*THE REQUEST*.
Write the lines out again, from the top of the material to the line containing "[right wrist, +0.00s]", pictures excluded.
----
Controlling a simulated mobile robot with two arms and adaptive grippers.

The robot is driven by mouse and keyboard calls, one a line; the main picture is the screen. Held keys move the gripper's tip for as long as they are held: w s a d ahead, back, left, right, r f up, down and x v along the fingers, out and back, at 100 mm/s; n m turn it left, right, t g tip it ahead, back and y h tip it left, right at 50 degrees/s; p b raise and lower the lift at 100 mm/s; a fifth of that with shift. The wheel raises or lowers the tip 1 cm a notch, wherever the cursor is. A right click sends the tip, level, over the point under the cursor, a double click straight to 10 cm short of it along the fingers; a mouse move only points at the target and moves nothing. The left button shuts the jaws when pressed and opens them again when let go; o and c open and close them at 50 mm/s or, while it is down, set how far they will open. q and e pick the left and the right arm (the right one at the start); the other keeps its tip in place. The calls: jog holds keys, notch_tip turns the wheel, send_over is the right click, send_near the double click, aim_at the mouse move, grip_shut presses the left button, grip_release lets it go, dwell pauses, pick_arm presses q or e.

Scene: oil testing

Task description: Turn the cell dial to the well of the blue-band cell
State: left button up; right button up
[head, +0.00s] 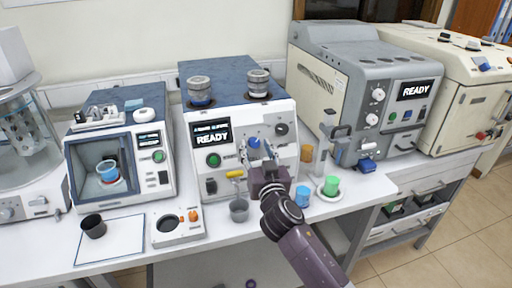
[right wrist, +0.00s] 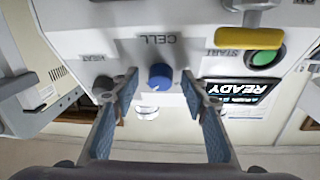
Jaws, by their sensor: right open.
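The grey-white tester (head: 237,110) in the middle of the bench reads READY. The blue-band cell (head: 200,91) sits in the left well on its top; another metal cell (head: 259,83) sits in the right well. The blue cell dial (head: 254,143) is on the front panel. It shows under the inverted word CELL in the right wrist view (right wrist: 160,77), with a small pale mark whose direction is hard to read. My right gripper (head: 263,160) is open in front of the panel, its fingers (right wrist: 159,87) on either side of the dial with gaps visible. My left gripper is out of view.
A black HEAT knob (right wrist: 103,83) and a yellow lever (right wrist: 250,37) lie near the dial.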

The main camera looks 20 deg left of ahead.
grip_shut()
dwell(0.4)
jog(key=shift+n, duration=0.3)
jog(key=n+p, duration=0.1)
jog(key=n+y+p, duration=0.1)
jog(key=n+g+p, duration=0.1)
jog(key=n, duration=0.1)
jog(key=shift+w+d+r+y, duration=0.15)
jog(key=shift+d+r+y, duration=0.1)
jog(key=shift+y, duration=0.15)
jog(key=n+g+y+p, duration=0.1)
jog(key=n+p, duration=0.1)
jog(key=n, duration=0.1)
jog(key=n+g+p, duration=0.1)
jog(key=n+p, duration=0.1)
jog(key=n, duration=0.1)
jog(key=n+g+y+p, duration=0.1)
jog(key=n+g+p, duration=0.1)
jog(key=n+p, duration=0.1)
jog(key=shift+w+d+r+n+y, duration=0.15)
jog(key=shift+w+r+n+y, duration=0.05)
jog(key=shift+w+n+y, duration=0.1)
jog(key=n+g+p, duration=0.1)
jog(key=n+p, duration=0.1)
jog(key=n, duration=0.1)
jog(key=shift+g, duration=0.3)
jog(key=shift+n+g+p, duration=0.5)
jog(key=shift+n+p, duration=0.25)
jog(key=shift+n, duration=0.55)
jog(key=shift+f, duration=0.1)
----
*OUTPUT FOR THIS EXERCISE*.
Controlling a simulated mobile robot with two arms and adaptive grippers.

The robot is driven by mouse and keyboard calls, one a line; the main picture is the screen. Held keys move the gripper's tip for as long as they are held: w s a d ahead, back, left, right, r f up, down and x v along the fingers, out and back, at 100 mm/s; n m turn it left, right, t g tip it ahead, back and y h tip it left, right at 50 degrees/s; p b raise and lower the lift at 100 mm/s; a fifth of that with shift. The wheel raises or lowers the tip 1 cm a notch, wherever the cursor is. A right click sends the tip, level, over the point under the cursor, a double click straight to 10 cm short of it along the fingers; a mouse move only points at the target and moves nothing. The left button shuts the jaws when pressed and opens them again when let go; o and c open and close them at 50 mm/s or, while it is down, set how far they will open. q and e pick the left and the right arm (the right one at the start); the other keeps its tip in place. The calls: jog holds keys, notch_tip turns the wheel, send_over is the right click, send_near the double click, aim_at the mouse move, grip_shut presses the left button, grip_release lets it go, dwell pauses, pick_arm presses q or e.

Scene: oil testing

Task description: Turn the cell dial to the well of the blue-band cell
State: left button up; right button up
[head, +0.00s] 
[right wrist, +0.00s] 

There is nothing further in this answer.